→ INSTRUCTIONS TO FOLLOW:
Set each record down exactly, excluding all images.
-- start --
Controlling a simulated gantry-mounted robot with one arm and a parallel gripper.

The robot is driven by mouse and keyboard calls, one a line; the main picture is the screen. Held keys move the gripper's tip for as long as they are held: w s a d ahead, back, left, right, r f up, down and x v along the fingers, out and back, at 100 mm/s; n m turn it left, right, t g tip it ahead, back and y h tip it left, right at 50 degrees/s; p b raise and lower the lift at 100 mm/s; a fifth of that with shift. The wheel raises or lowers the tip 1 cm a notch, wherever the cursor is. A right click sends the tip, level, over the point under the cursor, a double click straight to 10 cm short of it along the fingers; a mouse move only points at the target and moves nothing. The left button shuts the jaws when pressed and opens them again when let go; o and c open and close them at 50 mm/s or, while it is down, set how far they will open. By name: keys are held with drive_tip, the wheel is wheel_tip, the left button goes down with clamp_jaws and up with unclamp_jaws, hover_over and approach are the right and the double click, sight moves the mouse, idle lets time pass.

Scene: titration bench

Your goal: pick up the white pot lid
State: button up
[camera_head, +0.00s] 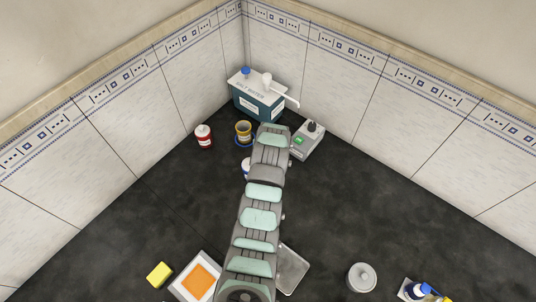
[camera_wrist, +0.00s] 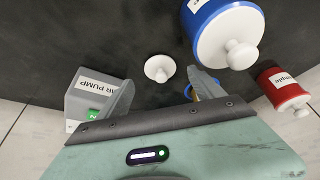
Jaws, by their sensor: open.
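In the wrist view, a small round white lid (camera_wrist: 160,69) with a knob appears to lie on the dark bench. It shows ahead of my gripper (camera_wrist: 162,90), between the lines of its two fingers. The gripper is open and empty, with the fingers wide apart. A blue pot (camera_wrist: 205,55) with a white knobbed top stands to the right of the lid, close to the right finger. In the head view, the blue pot (camera_head: 246,168) is mostly hidden behind my arm. I do not see the loose lid or my fingertips there.
The air pump (camera_wrist: 90,97) stands by the left finger. A red sample jar (camera_wrist: 283,88) is at the right. A grey lidded pot (camera_head: 361,278) is at the front right.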

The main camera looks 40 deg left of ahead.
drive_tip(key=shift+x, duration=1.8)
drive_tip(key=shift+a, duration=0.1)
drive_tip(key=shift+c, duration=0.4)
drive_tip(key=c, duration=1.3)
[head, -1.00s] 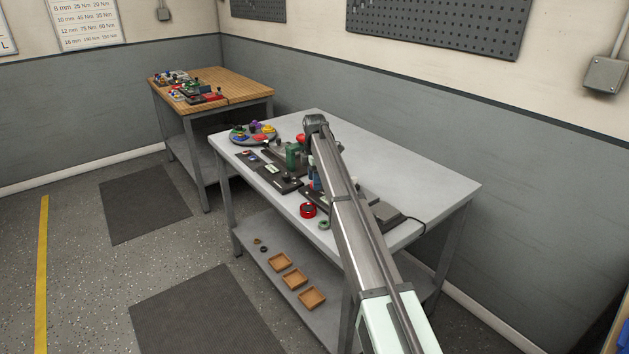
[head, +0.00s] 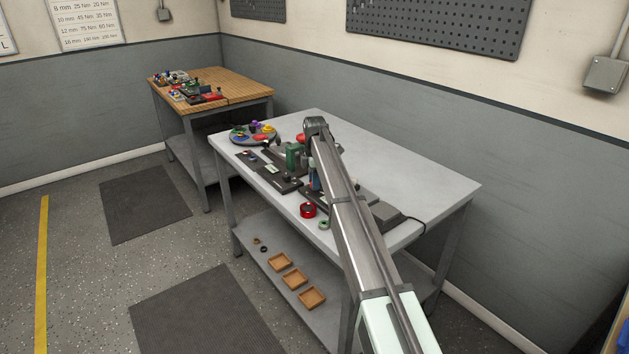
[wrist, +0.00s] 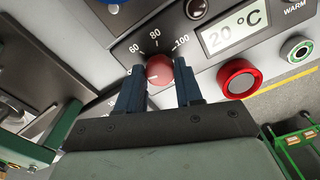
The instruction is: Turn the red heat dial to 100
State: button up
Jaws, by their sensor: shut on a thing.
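The red heat dial (wrist: 159,71) sits on a grey panel in the wrist view, below a printed scale reading 60, 80 and 100. A faint pale mark shows on the dial's lower left; I cannot tell the setting surely. My gripper (wrist: 158,66) has its two blue fingers on either side of the dial, shut on it. The panel display (wrist: 227,32) reads 20 °C. In the head view my arm covers the gripper and the dial.
Right of the dial are a red-ringed button (wrist: 239,79) and a green-ringed button (wrist: 297,50). A black knob (wrist: 196,8) is above.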

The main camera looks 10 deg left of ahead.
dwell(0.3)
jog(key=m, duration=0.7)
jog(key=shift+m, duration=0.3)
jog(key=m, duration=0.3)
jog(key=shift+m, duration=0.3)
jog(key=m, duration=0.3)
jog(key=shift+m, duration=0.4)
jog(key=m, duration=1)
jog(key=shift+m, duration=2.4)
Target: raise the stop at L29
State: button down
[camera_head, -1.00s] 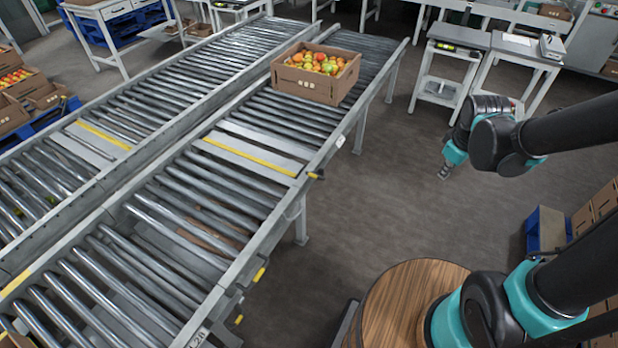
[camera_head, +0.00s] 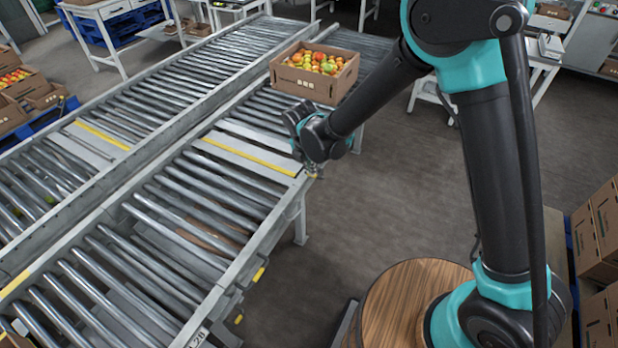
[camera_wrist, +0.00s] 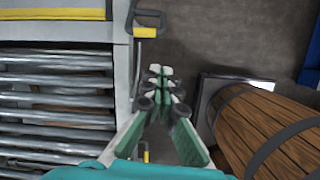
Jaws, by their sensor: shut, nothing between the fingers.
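A grey stop plate with a yellow stripe (camera_head: 248,155) lies across the near conveyor lane, looking about level with the rollers. Its end shows at the top left of the wrist view (camera_wrist: 55,14). Beside it, outside the rail, is a lever with a yellow grip (camera_wrist: 145,33) on a dark bracket. My gripper (camera_wrist: 160,72) is shut and empty, pointing down beside the rail, a little short of that grip and apart from it in the picture. In the head view my wrist hides most of the lever. I cannot read a label L29.
The conveyor's side rail (camera_head: 262,218) runs close by my gripper. A second yellow handle (camera_head: 259,274) hangs nearer on the rail. A wooden barrel (camera_wrist: 262,125) stands to the right. The floor between is clear.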

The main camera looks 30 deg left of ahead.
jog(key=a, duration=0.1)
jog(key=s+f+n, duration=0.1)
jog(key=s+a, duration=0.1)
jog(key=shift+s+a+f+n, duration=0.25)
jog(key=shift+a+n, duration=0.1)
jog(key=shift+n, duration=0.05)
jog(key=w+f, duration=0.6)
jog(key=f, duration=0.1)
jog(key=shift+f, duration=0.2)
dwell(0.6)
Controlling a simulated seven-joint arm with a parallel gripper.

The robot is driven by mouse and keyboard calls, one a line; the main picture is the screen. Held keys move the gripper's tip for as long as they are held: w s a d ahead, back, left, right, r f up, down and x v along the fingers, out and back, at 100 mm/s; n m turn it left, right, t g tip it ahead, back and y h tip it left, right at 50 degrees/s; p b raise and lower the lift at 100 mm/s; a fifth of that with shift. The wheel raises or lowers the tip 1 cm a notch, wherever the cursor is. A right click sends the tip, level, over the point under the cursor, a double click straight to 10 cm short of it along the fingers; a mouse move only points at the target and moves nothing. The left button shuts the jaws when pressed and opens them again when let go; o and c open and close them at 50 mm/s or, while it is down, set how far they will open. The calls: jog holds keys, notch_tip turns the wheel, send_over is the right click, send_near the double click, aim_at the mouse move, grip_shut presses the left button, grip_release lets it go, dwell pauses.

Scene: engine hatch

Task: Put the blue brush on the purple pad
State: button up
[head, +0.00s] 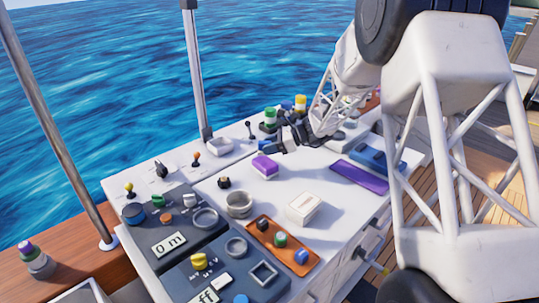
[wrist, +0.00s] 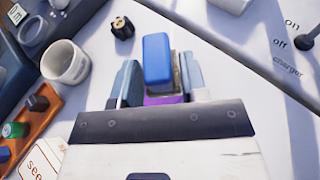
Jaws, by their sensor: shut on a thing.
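The blue brush (wrist: 158,60) shows in the wrist view as a blue block with a tan edge along its right side. It sticks out beyond the fingers of my gripper (wrist: 161,85), which is shut on it. A purple surface (wrist: 165,99) shows between the fingers, just below the brush. In the head view my gripper (head: 280,146) is low over the white top. A small block (head: 264,165) with a purple top and pale sides is at the fingertips. I cannot tell brush from support there. A flat purple pad (head: 360,176) lies further right.
A white cup (head: 239,205), a black knob (head: 224,183) and a white box (head: 303,208) stand in front of my gripper. An orange tray (head: 310,266) holds small knobs. A blue tray (head: 376,154) lies behind the flat purple pad. The white top between gripper and box is clear.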

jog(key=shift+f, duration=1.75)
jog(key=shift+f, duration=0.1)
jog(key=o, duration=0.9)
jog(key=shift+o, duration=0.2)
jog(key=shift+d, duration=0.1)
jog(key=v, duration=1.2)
-- end --
→ FINAL RESULT:
Controlling a simulated gantry-mounted robot with one arm and a parallel gripper.

The robot is driven by mouse and keyboard calls, one a line; the main picture is the screen. Held keys move the gripper's tip for as long as they are held: w s a d ahead, back, left, right, r f up, down and x v along the fingers, out and back, at 100 mm/s; n m turn it left, right, t g tip it ahead, back and y h tip it left, right at 50 degrees/s; p b raise and lower the lift at 100 mm/s; a fifth of that with shift. The wheel raises or lowers the tip 1 cm a notch, wherever the cursor is. A right click sends the tip, level, over the point under the cursor, a double click straight to 10 cm short of it along the fingers; a mouse move only points at the target and moves nothing. The left button shuts the jaws when pressed and opens them again when let go; o and c open and close them at 50 mm/s or, while it is down, set how far they will open. By name: keys are held with drive_tip, the wheel is wheel_tip, the left button goes down with clamp_jaws and up with unclamp_jaws, hover_over and approach are the right and the double click, sight moves the mouse, idle lets time pass.

Scene: titration bench

Your goal: pick up the white pot lid
State: button up
[camera_head, +0.00s] 
[camera_wrist, +0.00s] 
Jaws, by their sensor: open.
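In the wrist view, a small round white lid (camera_wrist: 160,69) with a knob appears to lie on the dark bench. It shows ahead of my gripper (camera_wrist: 162,90), between the lines of its two fingers. The gripper is open and empty, with the fingers wide apart. A blue pot (camera_wrist: 205,55) with a white knobbed top stands to the right of the lid, close to the right finger. In the head view, the blue pot (camera_head: 246,168) is mostly hidden behind my arm. I do not see the loose lid or my fingertips there.
The air pump (camera_wrist: 90,97) stands by the left finger. A red sample jar (camera_wrist: 283,88) is at the right. A grey lidded pot (camera_head: 361,278) is at the front right.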

The main camera looks 40 deg left of ahead.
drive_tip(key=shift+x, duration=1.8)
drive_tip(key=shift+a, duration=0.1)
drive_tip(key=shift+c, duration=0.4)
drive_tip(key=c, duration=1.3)
[head, -1.00s] 
[head, +0.00s] 
[wrist, +0.00s] 
The instruction is: Turn the red heat dial to 100
State: button up
Jaws, by their sensor: shut on a thing.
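The red heat dial (wrist: 159,71) sits on a grey panel in the wrist view, below a printed scale reading 60, 80 and 100. A faint pale mark shows on the dial's lower left; I cannot tell the setting surely. My gripper (wrist: 158,66) has its two blue fingers on either side of the dial, shut on it. The panel display (wrist: 227,32) reads 20 °C. In the head view my arm covers the gripper and the dial.
Right of the dial are a red-ringed button (wrist: 239,79) and a green-ringed button (wrist: 297,50). A black knob (wrist: 196,8) is above.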

The main camera looks 10 deg left of ahead.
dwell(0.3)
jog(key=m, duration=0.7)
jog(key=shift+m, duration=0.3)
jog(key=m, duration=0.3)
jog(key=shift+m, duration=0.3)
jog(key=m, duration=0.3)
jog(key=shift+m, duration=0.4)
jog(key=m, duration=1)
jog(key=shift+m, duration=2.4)
Target: raise the stop at L29
State: button down
[camera_head, -1.00s] 
[camera_head, +0.00s] 
[camera_wrist, +0.00s] 
Jaws, by their sensor: shut, nothing between the fingers.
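A grey stop plate with a yellow stripe (camera_head: 248,155) lies across the near conveyor lane, looking about level with the rollers. Its end shows at the top left of the wrist view (camera_wrist: 55,14). Beside it, outside the rail, is a lever with a yellow grip (camera_wrist: 145,33) on a dark bracket. My gripper (camera_wrist: 160,72) is shut and empty, pointing down beside the rail, a little short of that grip and apart from it in the picture. In the head view my wrist hides most of the lever. I cannot read a label L29.
The conveyor's side rail (camera_head: 262,218) runs close by my gripper. A second yellow handle (camera_head: 259,274) hangs nearer on the rail. A wooden barrel (camera_wrist: 262,125) stands to the right. The floor between is clear.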

The main camera looks 30 deg left of ahead.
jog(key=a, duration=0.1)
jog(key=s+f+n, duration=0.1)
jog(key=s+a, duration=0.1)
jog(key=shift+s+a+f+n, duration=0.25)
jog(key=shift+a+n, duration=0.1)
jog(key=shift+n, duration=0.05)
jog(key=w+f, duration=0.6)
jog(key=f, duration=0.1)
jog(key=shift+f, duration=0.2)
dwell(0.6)
Controlling a simulated seven-joint arm with a parallel gripper.

The robot is driven by mouse and keyboard calls, one a line; the main picture is the screen. Held keys move the gripper's tip for as long as they are held: w s a d ahead, back, left, right, r f up, down and x v along the fingers, out and back, at 100 mm/s; n m turn it left, right, t g tip it ahead, back and y h tip it left, right at 50 degrees/s; p b raise and lower the lift at 100 mm/s; a fifth of that with shift. The wheel raises or lowers the tip 1 cm a notch, wherever the cursor is. A right click sends the tip, level, over the point under the cursor, a double click straight to 10 cm short of it along the fingers; a mouse move only points at the target and moves nothing. The left button shuts the jaws when pressed and opens them again when let go; o and c open and close them at 50 mm/s or, while it is down, set how far they will open. The calls: jog holds keys, notch_tip turns the wheel, send_over is the right click, send_near the double click, aim_at the mouse move, grip_shut presses the left button, grip_release lets it go, dwell pauses.

Scene: engine hatch

Task: Put the blue brush on the purple pad
State: button up
[head, +0.00s] 
[wrist, +0.00s] 
Jaws, by their sensor: shut on a thing.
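The blue brush (wrist: 158,60) shows in the wrist view as a blue block with a tan edge along its right side. It sticks out beyond the fingers of my gripper (wrist: 161,85), which is shut on it. A purple surface (wrist: 165,99) shows between the fingers, just below the brush. In the head view my gripper (head: 280,146) is low over the white top. A small block (head: 264,165) with a purple top and pale sides is at the fingertips. I cannot tell brush from support there. A flat purple pad (head: 360,176) lies further right.
A white cup (head: 239,205), a black knob (head: 224,183) and a white box (head: 303,208) stand in front of my gripper. An orange tray (head: 310,266) holds small knobs. A blue tray (head: 376,154) lies behind the flat purple pad. The white top between gripper and box is clear.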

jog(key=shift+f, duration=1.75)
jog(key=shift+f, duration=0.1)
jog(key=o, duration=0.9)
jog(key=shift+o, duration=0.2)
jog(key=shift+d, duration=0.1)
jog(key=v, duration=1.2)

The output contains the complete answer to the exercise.